**THE RECORDS:**

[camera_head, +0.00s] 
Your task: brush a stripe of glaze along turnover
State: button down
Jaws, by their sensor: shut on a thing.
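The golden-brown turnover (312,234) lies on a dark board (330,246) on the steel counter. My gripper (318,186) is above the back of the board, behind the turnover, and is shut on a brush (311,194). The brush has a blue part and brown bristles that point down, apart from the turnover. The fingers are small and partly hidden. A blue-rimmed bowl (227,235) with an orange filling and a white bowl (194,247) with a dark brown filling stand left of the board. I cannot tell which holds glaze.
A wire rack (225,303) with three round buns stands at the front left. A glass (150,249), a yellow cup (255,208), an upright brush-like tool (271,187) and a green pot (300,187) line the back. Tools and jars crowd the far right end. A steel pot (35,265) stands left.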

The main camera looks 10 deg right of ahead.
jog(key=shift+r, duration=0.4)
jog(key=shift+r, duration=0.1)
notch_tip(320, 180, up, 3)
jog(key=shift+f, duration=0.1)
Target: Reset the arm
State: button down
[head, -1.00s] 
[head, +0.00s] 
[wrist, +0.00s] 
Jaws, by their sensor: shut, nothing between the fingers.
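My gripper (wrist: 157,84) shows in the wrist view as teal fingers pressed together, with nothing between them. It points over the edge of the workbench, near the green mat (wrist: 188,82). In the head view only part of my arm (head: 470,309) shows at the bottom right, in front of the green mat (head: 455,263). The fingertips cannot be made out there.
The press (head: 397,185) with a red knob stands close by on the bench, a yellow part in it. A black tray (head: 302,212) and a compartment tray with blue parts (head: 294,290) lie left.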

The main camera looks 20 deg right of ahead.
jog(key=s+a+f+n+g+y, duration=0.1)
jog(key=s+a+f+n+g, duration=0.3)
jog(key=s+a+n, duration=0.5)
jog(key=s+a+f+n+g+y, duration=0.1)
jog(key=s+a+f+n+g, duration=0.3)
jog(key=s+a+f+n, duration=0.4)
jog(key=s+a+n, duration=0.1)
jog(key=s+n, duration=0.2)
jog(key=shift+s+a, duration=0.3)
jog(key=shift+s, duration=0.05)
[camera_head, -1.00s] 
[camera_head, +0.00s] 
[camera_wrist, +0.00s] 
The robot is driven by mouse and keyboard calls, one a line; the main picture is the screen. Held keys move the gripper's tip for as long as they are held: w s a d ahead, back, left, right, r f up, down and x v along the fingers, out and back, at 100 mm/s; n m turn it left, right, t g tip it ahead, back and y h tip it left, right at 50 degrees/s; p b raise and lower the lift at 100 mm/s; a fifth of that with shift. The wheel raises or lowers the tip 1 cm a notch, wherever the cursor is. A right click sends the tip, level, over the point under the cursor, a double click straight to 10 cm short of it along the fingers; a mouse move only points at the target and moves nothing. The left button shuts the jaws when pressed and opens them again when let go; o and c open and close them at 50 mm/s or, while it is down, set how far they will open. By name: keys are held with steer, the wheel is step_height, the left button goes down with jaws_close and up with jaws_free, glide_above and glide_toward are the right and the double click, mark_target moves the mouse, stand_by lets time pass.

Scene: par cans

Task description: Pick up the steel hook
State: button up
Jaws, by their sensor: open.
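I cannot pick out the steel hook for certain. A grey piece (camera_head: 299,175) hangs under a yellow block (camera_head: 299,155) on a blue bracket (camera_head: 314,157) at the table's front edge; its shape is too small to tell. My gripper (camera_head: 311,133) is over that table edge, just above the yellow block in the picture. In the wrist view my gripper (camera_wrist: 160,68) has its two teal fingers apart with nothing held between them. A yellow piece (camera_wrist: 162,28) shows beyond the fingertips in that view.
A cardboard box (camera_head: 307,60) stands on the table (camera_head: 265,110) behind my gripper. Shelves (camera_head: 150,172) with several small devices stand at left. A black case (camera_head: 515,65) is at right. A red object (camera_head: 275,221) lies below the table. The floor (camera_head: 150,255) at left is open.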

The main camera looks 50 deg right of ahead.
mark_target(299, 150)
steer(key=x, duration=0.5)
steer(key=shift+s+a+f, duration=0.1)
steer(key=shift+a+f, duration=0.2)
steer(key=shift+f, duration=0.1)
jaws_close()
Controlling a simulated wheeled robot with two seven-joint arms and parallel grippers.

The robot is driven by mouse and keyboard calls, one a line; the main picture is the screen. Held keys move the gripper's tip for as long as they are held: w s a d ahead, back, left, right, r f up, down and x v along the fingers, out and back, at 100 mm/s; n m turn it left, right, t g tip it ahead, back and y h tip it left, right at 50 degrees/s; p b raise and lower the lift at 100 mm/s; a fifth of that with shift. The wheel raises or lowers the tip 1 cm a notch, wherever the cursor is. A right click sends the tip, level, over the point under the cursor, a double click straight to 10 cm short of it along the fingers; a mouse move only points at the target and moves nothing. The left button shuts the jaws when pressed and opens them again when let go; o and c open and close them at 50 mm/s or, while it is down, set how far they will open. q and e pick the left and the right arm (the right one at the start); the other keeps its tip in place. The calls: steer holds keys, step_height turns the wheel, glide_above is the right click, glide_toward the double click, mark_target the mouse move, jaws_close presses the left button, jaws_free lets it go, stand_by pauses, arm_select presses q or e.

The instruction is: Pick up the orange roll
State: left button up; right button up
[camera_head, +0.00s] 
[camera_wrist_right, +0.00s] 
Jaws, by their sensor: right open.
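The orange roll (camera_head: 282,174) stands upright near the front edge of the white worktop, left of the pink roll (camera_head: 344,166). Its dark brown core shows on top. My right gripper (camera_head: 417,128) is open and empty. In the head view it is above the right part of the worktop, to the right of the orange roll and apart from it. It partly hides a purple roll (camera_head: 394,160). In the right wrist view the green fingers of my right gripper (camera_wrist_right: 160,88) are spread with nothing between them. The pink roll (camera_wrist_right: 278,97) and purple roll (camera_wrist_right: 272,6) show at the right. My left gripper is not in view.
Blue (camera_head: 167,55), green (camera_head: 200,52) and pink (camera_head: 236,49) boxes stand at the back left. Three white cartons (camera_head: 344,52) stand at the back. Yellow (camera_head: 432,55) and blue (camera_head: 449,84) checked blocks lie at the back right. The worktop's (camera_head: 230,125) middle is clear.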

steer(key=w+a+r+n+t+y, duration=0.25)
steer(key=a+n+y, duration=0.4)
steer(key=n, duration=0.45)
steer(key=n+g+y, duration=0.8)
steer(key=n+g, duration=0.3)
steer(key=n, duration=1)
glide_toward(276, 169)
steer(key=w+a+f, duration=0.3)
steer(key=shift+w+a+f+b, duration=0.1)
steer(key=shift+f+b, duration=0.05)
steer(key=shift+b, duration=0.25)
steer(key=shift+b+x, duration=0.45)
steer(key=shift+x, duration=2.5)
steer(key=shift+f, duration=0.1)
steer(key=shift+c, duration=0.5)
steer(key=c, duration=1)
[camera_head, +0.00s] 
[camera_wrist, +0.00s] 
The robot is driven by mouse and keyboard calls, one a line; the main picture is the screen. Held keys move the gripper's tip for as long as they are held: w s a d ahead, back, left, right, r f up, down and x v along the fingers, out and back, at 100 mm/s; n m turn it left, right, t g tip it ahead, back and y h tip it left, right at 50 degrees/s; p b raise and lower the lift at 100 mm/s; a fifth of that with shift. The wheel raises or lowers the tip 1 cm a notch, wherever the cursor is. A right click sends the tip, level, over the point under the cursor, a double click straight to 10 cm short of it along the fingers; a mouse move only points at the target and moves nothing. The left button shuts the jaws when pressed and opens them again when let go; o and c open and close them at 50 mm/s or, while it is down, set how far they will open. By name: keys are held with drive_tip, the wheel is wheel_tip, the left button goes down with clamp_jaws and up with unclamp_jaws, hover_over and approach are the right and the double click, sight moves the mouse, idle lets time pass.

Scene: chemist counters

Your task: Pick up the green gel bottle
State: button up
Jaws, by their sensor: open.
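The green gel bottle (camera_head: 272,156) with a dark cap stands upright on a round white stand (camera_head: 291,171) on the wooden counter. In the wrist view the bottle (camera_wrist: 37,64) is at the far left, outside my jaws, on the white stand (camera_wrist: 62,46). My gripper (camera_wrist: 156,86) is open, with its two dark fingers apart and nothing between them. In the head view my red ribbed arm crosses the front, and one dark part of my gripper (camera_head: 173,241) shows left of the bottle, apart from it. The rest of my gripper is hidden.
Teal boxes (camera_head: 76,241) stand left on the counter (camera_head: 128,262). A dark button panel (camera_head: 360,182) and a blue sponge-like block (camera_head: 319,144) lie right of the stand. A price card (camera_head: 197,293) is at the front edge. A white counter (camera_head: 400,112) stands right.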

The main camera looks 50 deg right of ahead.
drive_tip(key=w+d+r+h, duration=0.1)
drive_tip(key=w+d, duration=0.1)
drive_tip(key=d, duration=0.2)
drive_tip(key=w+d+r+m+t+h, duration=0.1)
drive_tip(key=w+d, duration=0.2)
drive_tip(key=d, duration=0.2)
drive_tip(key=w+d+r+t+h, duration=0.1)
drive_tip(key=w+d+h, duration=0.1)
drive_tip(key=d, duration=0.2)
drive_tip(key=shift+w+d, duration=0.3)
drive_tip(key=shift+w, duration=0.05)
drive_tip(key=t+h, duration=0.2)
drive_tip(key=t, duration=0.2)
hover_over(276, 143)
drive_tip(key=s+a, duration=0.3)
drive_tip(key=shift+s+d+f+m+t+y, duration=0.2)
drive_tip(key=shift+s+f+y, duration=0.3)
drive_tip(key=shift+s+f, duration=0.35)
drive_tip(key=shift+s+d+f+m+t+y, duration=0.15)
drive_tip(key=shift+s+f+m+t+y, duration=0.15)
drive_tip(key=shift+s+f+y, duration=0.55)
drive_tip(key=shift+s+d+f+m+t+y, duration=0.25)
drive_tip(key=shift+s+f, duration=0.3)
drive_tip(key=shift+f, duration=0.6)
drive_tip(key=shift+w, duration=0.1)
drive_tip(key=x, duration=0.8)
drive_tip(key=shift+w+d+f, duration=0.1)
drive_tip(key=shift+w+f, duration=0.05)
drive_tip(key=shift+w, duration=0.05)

**WHAT IS EXPECTED:** State the number of lines in the records that include "Your", and write nothing else.

**REPLY:** 2